Que sentido estético habitava Disraeli para poder afirmar, no século
XIX, que Manchester – a Manchester do algodão e da Revolução Industrial – era a
mais maravilhosa cidade dos tempos modernos? No início do século XVIII, Manchester,
segundo Emma Griffin, tinha uma população de 10 mil pessoas. Nos finais do XVIII,
inícios do XIX, já rondaria as 90 mil. Contudo, a explosão demográfica dá-se no
XIX. Em 1851, vivem em Manchester 400 mil pessoas e no início do XX, 700 mil. Esta
explosão demográfica está ligada a condições de vida e de salubridade
terríveis, mas também ao desespero daqueles que foram sendo empurrados dos
campos para as fábricas e oficinas. É esta amálgama de desespero, vidas
insalubres, infâncias submetidas a ritmos de trabalho duríssimos que está por
detrás do fervilhar industrial de Manchester.

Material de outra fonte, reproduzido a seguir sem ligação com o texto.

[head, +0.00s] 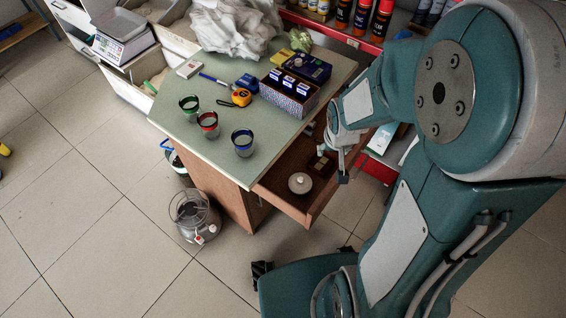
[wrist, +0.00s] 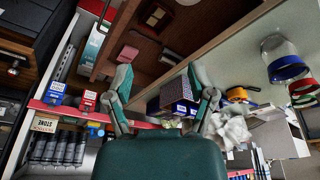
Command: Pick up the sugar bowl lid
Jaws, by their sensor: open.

O enigma – se enigma é – prende-se, aqui, ao que motiva a apreciação
de Benjamin Disraeli. Por certo que a sua posição política é propícia para – de
uma maneira muito pouco conservadora – conseguir encontrar na vida tenebrosa de
Manchester do século XIX uma réplica da Jerusalém celeste. Poder-se-ia
atribuir-lhe a visão cínica de que o paraíso de uns é, ao mesmo tempo, não o
purgatório mas o inferno de outros, de inumeráveis outros, coisa que um estrangeiro, posteriormente muito famoso, Friedrich Engels, não deixou de notar. Isso, porém, seria
avaliar politicamente um juízo de gosto. A consideração de Disraeli sobre a natureza
maravilhosa de Manchester, no seu tempo, só pode ter uma origem estética. Na
verdade, Disraeli, como salienta o seu biógrafo, escreveu um poema épico
inacreditavelmente mau e uma tragédia ainda pior. Esta tendência estética para o
inestético e o feio basta para explicar o juízo embevecido de Disraeli sobre a
Manchester da Revolução Industrial.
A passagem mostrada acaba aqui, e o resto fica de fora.